### What is expected
Repeat, word for word, every line from the line holding "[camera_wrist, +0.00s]" through the final line of the entries below. Skip all pictures.

### Entries shown
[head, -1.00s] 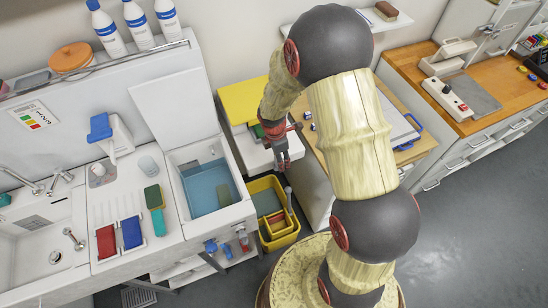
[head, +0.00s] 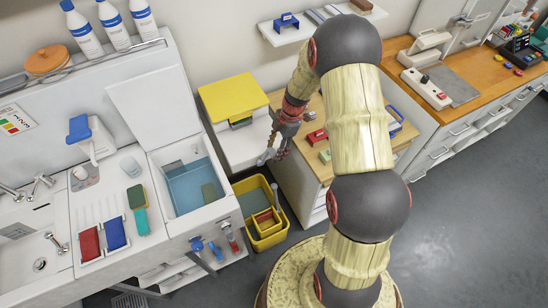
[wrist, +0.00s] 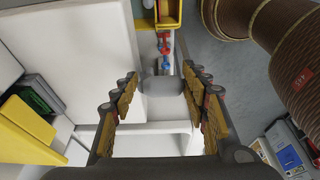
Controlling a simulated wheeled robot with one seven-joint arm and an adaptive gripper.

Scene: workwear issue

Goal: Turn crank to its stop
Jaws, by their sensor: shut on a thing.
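A yellow bucket (head: 281,232) stands on the floor just below my gripper. A sink unit with an open water basin (head: 195,185) is at the left. A wooden-topped cabinet (head: 310,168) is close at the right. Grey floor (head: 465,220) is free farther right.

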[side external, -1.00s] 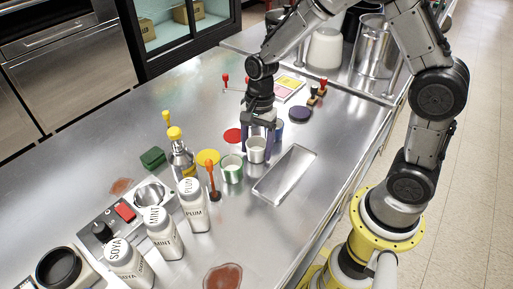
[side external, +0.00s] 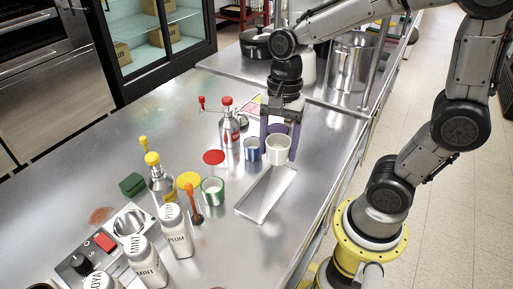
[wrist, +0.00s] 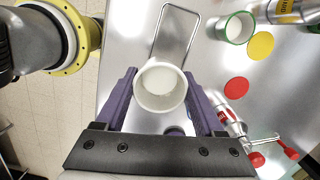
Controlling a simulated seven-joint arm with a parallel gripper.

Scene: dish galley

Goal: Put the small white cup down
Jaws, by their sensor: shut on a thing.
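The small white cup (side external: 279,150) is held upright between the two purple fingers of my gripper (side external: 278,155), which are shut on its sides. In the wrist view the cup (wrist: 160,88) shows from above, empty, between the fingertips (wrist: 159,76). I cannot tell how far its base is from the steel counter (side external: 150,110). A blue cup (side external: 252,150) stands just left of it. A shallow metal tray (side external: 265,194) lies in front of it.
A green-rimmed cup (side external: 212,191) stands left of the tray. A red disc (side external: 214,157) and a yellow disc (side external: 188,181) lie on the counter. A red-topped bottle (side external: 229,127) stands behind the red disc. A purple disc is mostly hidden behind my gripper.

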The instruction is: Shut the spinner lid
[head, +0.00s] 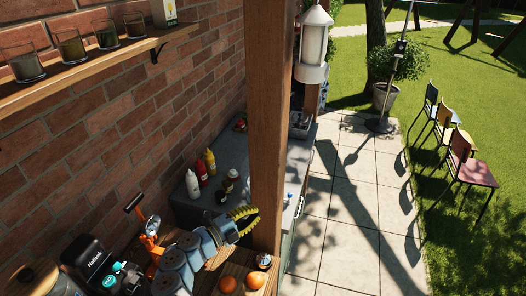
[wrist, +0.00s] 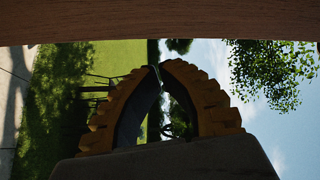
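I cannot pick out a spinner or its lid for certain in either view.
The wooden post (head: 268,120) stands close to my gripper. Sauce bottles (head: 200,170) stand on the grey counter (head: 238,150). Oranges (head: 228,284), a black machine (head: 92,262), an orange handled device (head: 150,228) and a wood-topped jar (head: 36,278) are near. A shelf (head: 95,68) holds glasses.

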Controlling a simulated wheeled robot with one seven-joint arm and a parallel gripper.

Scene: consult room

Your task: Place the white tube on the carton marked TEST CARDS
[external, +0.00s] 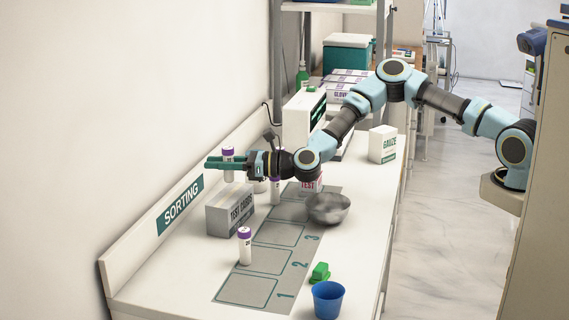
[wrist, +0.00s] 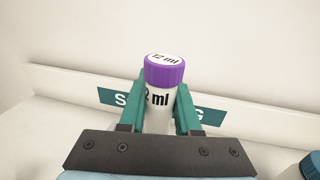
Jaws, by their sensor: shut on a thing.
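A white tube with a purple cap (external: 228,152) is held upright between the green fingers of my gripper (external: 222,163). In the wrist view the tube (wrist: 157,100) is marked "12 ml" on its cap and stands between the two fingers (wrist: 158,104). The carton is not seen in the wrist view.
A blue cup (external: 328,300) and green object (external: 320,272) are near the front. The wall is close behind.

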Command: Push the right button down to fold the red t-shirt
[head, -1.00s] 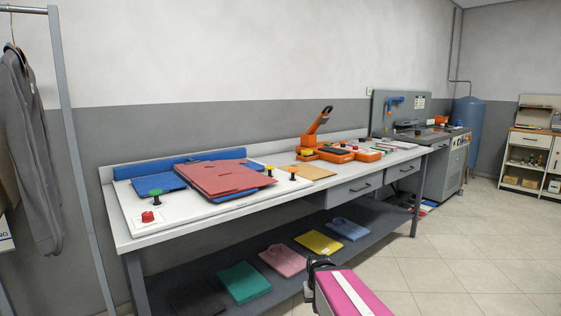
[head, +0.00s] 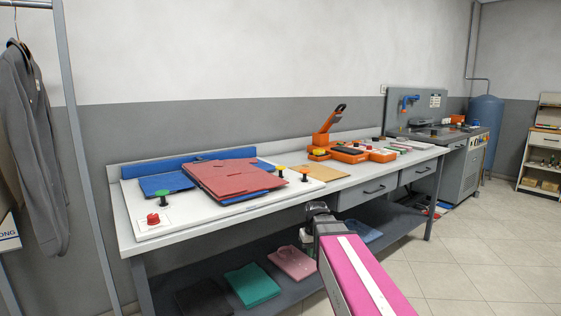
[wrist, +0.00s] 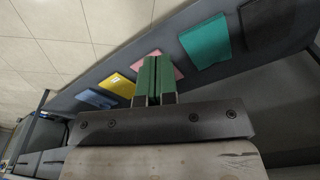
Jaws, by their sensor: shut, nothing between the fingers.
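The red t-shirt (head: 235,180) lies on blue folding panels (head: 155,184) on a white board (head: 205,207) on the table. Near the board's right end stand a yellow-topped button (head: 281,169) and, farther right, an orange-topped button (head: 304,171), both on black stems. At its left end are a green-topped button (head: 162,197) and a red button (head: 153,219). My gripper (wrist: 154,62) is shut and empty in the wrist view, with its green fingers over the lower shelf. In the head view my arm's end is in front of the table, right of and below the orange-topped button.
Folded shirts lie on the lower shelf (head: 215,279), among them a green one (head: 252,285) and a pink one (head: 292,262). An orange press (head: 352,152) and a brown clipboard-like sheet (head: 318,175) are on the table to the right. Clothes hang on a rack at left.

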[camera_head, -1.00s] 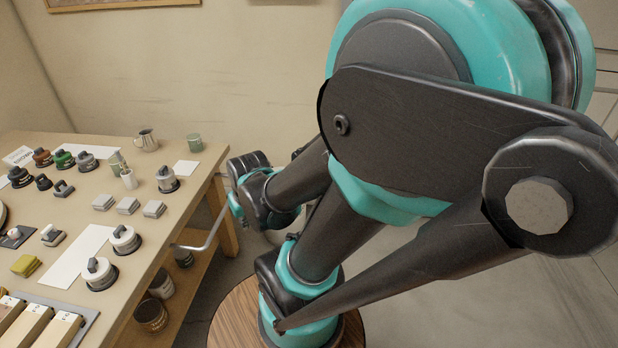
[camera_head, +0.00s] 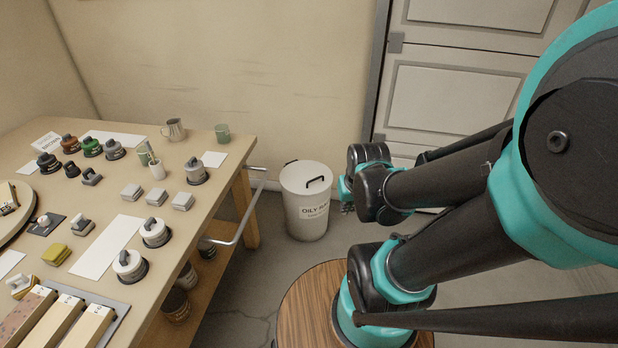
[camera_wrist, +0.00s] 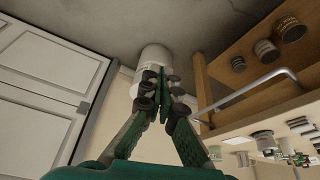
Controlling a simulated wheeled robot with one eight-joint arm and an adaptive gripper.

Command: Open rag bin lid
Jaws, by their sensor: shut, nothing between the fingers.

### Solution to this exercise
[camera_wrist, +0.00s] 
Controlling a simulated wheeled robot with one eight-joint arm and an adaptive gripper.

Command: Open rag bin lid
Jaws, by their sensor: shut, nothing between the fingers.

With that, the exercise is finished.